Today on Capitol Hill, tough questions for Secretary
Gates, Joint Chiefs Chairman Mullen and Secretary of
State Clinton, pushback from Republicans over the
conditional deadline, and from Democrats for not
pulling out now.
(BEGIN VIDEO CLIP)
REP. GARY ACKERMAN (D), NEW YORK: My president sold
me a clunker, and I paid for it with my children's
and my constituent's children and grandchildren's
cash.
I guess the question I would ask is this. As of 8:00
last night, do we have a new war, or do we have an
old war under new ownership?
ROBERT GATES, U.S. SECRETARY OF DEFENSE: I think we
have -- we have inherited the same war, but is it a
dynamic war. And -- and, frankly, the situation is
getting worse. The fire is getting hotter.
(END VIDEO CLIP)
COOPER: Over on the Senate side, John McCain, who
favors sending more troops, took issue with the 2011
deadline.
(BEGIN VIDEO CLIP)
SEN. JOHN MCCAIN (R), ARIZONA: When conditions on the
ground have decisively begun to change for the
better, that is when our troops should start to
return home with honor, not one minute longer, not
one minute sooner, and certainly not on some
arbitrary date in July 2011.
(END VIDEO CLIP)
COOPER: General David Petraeus, the head of U.S.
Central Command, joins us now.
General, your take on what Senator McCain said? I
mean, is this just an arbitrary date?
GENERAL DAVID PETRAEUS, COMMANDER, U.S. CENTRAL
COMMAND: That date is when you start the transition
of tasks to Afghan security forces.
And the pace of that transition, the pace of the
drawdown is conditions-based. Those were words in the
speech last night, and, frankly, I think very
realistic and quite reassuring.
COOPER: Why that date? I mean, Defense Secretary
Gates indicated today the date was at least in part a
response to U.S. domestic politics.
PETRAEUS: Well, I think there are a number of
audiences, actually, for that kind of date. One
probably is a U.S. public, after eight years of war.
Also the Afghan people, they also want their forces
to take over. Perhaps even some of us. You know, get
on with it.
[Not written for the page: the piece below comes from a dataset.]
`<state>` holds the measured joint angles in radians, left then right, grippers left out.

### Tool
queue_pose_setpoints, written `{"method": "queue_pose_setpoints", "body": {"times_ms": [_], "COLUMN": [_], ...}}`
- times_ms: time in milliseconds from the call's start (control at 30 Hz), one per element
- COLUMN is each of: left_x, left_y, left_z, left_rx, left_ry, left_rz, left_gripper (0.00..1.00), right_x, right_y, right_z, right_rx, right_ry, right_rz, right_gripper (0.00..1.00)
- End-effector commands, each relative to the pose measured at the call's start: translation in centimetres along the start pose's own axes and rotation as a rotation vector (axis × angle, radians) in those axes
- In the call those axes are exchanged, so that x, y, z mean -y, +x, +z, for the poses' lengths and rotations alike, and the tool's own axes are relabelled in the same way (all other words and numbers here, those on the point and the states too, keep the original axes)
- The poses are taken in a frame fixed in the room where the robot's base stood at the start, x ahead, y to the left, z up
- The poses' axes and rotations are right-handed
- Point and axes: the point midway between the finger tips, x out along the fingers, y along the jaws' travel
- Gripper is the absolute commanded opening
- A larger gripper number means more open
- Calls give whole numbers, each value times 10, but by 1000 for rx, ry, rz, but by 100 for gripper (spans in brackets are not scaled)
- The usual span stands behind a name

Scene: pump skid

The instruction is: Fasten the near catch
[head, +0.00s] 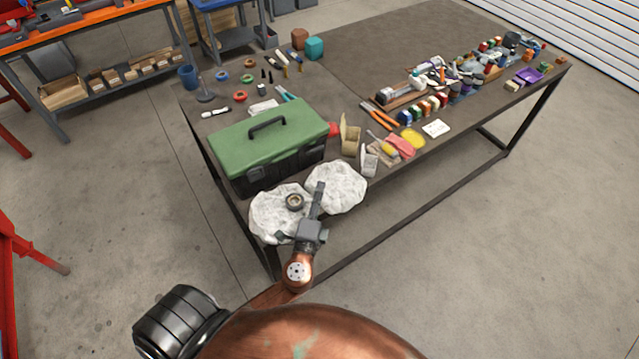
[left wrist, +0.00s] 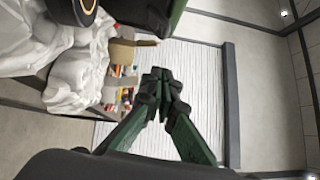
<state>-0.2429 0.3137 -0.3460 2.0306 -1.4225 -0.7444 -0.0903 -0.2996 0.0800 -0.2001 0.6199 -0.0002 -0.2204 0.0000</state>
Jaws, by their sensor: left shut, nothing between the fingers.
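A toolbox with a green lid (head: 270,130) and a dark body stands on the near left part of the table, its lid down and its black handle on top. Dark catch shapes show on its front side, the nearer one (head: 255,174) at the left; they are too small to tell whether fastened. My left gripper (head: 319,187) is in front of the toolbox, over the white crumpled bags, apart from the box. In the left wrist view its green-sided fingers (left wrist: 160,82) meet at the tips, shut and empty. The toolbox shows only as a dark green edge at the top there. My right gripper is not seen.
Two white crumpled bags (head: 338,188) lie at the table's near edge, a dark ring (head: 295,201) on one. Brushes, a yellow sponge (head: 413,138) and pink cloth lie right of the toolbox. Small tools and tape rolls lie behind it. The table's far middle is clear.

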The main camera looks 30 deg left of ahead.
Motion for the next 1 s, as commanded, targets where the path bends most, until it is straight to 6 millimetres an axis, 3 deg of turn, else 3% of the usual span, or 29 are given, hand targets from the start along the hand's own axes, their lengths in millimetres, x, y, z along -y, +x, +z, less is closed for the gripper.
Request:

We have to get going with this effort.
And having that mark on the wall out there, I think,
is -- has that purpose, if you will.
COOPER: But, you know, I mean, every village I went
to with the Marines in Helmand in September, the
local elder would say to the Marine in charge, when
are -- how long are you guys going to be here?
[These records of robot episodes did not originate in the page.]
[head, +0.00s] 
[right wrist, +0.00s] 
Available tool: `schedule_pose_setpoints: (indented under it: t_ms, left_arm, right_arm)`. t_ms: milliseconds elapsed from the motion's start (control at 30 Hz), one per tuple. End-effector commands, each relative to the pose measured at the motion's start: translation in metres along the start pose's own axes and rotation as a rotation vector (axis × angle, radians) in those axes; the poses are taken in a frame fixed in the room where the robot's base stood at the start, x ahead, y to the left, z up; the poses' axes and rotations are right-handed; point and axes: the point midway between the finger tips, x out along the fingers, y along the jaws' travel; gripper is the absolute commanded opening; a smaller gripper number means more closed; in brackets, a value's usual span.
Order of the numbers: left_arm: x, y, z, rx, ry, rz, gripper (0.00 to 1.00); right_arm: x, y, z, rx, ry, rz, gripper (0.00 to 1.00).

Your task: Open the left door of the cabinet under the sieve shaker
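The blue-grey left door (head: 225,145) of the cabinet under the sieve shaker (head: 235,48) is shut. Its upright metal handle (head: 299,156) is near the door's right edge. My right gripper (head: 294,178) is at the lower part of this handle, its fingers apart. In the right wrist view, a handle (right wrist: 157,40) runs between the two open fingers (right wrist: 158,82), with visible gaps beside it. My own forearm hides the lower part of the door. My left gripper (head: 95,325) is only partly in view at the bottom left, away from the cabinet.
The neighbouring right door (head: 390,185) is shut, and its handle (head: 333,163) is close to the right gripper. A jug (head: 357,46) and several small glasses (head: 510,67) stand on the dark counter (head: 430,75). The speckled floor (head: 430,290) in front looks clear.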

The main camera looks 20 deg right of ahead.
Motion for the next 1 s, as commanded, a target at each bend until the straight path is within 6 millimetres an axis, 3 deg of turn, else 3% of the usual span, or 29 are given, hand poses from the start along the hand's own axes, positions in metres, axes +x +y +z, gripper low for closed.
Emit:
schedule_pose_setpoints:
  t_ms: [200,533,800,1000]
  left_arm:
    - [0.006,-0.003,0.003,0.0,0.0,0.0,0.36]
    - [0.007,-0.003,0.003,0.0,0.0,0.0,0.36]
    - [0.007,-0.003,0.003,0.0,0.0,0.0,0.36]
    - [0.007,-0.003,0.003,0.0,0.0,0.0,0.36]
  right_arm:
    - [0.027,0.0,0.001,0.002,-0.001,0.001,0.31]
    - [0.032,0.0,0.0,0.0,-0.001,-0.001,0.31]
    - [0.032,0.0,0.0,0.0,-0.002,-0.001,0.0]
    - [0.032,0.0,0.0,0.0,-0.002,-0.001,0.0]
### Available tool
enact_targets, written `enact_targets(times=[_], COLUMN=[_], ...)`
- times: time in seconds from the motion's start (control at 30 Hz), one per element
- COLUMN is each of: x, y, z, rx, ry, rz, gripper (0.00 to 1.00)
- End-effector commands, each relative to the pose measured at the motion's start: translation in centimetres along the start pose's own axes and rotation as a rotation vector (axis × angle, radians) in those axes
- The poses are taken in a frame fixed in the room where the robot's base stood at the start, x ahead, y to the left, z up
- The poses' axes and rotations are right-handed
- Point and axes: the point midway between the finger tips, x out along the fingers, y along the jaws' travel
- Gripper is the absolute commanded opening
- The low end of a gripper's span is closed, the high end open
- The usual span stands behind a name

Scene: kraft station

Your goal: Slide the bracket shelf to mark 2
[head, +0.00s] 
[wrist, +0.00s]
Because the Taliban is going to be here an awfully
long time. They're going to wait you out. What
assurances can you give me that you're going to be
here for a long time?
And the Marines could basically say, well, look, we
know when we're being redeployed. We know who is
replacing us. Beyond that, we can't tell you.
Now are we going to say, well, July 2011?
PETRAEUS: Oh, I don't think so at all, Anderson,
actually.
I think, again, if you go back to the words of the
speech, what that said is, that's when you start to
transition. And I think that's a realistic goal to
have out there. With 18 months more of quite
substantial forces on the ground, I think it is
reasonable. I think it is doable to be able to begin
to transition to Afghan security forces.
COOPER: Well, let's dig deeper now with our panel.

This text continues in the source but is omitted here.